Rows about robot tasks
— start —

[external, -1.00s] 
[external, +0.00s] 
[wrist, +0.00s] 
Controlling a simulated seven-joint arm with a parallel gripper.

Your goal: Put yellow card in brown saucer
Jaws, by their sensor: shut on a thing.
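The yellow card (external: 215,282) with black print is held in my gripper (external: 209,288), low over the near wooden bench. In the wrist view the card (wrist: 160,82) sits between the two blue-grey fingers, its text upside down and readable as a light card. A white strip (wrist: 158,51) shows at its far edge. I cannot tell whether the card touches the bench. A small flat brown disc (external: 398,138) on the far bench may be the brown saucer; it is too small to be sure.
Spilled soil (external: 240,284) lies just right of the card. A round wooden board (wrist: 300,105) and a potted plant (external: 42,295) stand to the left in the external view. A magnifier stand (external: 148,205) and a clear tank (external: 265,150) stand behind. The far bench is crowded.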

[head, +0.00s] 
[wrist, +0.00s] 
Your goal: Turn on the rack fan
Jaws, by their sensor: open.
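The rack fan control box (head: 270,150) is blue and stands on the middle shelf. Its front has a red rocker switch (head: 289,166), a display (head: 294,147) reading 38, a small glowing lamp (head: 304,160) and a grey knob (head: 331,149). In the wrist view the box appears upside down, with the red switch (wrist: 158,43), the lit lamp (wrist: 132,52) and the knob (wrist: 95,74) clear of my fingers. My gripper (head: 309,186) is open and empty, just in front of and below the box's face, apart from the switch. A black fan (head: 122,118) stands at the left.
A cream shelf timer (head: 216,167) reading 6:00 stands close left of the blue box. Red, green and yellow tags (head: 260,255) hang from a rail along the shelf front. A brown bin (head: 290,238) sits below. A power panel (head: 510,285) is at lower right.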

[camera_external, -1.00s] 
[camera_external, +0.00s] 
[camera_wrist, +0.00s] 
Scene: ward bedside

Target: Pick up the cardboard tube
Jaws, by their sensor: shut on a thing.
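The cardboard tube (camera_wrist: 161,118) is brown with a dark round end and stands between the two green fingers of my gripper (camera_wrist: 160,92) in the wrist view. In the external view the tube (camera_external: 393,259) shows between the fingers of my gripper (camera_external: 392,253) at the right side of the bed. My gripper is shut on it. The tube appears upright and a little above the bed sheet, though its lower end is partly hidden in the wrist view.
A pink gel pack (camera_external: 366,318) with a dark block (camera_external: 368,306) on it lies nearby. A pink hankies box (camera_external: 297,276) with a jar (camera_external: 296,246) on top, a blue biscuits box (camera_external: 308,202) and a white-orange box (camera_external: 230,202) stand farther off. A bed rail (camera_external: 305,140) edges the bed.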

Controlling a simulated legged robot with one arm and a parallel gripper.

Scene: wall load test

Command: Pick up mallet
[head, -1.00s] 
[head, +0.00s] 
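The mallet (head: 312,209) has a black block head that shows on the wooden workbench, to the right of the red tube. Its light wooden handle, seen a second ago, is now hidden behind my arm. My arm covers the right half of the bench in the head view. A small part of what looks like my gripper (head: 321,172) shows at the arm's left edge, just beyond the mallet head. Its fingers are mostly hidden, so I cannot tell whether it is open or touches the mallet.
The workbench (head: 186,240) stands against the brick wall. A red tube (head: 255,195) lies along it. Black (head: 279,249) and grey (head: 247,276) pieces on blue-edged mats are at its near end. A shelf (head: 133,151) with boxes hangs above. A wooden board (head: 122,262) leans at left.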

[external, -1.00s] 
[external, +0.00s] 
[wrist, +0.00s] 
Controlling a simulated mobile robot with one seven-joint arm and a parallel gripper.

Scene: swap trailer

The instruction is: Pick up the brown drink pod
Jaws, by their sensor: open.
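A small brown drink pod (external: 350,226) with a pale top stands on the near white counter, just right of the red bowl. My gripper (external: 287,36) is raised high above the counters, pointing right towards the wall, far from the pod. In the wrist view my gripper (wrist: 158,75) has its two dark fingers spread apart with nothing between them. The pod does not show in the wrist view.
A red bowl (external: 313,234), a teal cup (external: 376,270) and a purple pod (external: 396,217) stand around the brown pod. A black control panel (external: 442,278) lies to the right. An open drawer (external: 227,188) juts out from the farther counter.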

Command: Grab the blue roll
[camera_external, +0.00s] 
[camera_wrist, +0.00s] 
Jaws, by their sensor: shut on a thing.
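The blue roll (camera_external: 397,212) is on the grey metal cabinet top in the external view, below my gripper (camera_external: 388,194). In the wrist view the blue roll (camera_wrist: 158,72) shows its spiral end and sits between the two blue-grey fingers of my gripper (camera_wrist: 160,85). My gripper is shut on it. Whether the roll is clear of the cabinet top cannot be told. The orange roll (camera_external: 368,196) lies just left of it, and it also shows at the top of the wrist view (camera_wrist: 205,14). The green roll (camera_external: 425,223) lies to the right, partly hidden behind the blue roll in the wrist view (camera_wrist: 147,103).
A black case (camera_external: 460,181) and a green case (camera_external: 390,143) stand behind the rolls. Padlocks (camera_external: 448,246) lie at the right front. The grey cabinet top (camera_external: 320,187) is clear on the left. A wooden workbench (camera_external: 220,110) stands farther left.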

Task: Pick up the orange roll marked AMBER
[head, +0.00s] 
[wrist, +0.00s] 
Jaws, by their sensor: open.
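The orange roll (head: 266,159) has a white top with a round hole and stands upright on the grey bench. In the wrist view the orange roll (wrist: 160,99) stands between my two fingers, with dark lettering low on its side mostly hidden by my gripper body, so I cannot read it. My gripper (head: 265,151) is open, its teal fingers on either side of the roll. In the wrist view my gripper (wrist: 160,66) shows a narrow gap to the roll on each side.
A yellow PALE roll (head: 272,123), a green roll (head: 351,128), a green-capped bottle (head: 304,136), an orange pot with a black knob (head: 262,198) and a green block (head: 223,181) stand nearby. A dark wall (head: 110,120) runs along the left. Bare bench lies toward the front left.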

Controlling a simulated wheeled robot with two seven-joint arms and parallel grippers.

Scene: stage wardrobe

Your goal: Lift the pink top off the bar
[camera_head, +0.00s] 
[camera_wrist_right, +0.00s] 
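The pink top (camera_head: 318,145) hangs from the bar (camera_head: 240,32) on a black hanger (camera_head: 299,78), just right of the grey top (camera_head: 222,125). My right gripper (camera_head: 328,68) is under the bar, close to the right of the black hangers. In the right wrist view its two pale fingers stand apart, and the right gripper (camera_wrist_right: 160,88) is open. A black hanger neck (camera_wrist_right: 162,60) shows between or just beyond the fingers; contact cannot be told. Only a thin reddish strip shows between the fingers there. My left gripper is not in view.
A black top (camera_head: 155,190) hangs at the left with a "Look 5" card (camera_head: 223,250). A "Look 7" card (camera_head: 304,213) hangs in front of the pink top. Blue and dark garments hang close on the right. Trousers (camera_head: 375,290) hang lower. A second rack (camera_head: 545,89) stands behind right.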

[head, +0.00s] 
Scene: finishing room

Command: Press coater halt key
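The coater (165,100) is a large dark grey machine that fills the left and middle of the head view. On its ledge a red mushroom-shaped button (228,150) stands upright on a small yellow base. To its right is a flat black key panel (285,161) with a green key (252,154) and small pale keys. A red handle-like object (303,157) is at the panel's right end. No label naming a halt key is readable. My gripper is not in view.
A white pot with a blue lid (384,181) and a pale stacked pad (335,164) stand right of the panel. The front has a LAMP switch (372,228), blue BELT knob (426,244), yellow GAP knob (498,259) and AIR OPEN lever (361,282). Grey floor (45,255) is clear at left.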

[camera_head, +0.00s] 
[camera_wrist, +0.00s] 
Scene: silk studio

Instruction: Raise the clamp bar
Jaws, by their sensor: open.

— end —

Task goal
Please transcribe, exactly and with nothing added, the lines from the first line of the material above through the line that contains "Target: Pick up the cardboard tube".

Solved exercise
[external, -1.00s] 
[external, +0.00s] 
[wrist, +0.00s] 
Controlling a simulated seven-joint arm with a parallel gripper.

Your goal: Put yellow card in brown saucer
Jaws, by their sensor: shut on a thing.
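The yellow card (external: 215,282) with black print is held in my gripper (external: 209,288), low over the near wooden bench. In the wrist view the card (wrist: 160,82) sits between the two blue-grey fingers, its text upside down and readable as a light card. A white strip (wrist: 158,51) shows at its far edge. I cannot tell whether the card touches the bench. A small flat brown disc (external: 398,138) on the far bench may be the brown saucer; it is too small to be sure.
Spilled soil (external: 240,284) lies just right of the card. A round wooden board (wrist: 300,105) and a potted plant (external: 42,295) stand to the left in the external view. A magnifier stand (external: 148,205) and a clear tank (external: 265,150) stand behind. The far bench is crowded.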

[head, +0.00s] 
[wrist, +0.00s] 
Your goal: Turn on the rack fan
Jaws, by their sensor: open.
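The rack fan control box (head: 270,150) is blue and stands on the middle shelf. Its front has a red rocker switch (head: 289,166), a display (head: 294,147) reading 38, a small glowing lamp (head: 304,160) and a grey knob (head: 331,149). In the wrist view the box appears upside down, with the red switch (wrist: 158,43), the lit lamp (wrist: 132,52) and the knob (wrist: 95,74) clear of my fingers. My gripper (head: 309,186) is open and empty, just in front of and below the box's face, apart from the switch. A black fan (head: 122,118) stands at the left.
A cream shelf timer (head: 216,167) reading 6:00 stands close left of the blue box. Red, green and yellow tags (head: 260,255) hang from a rail along the shelf front. A brown bin (head: 290,238) sits below. A power panel (head: 510,285) is at lower right.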

[camera_external, -1.00s] 
[camera_external, +0.00s] 
[camera_wrist, +0.00s] 
Scene: ward bedside

Target: Pick up the cardboard tube

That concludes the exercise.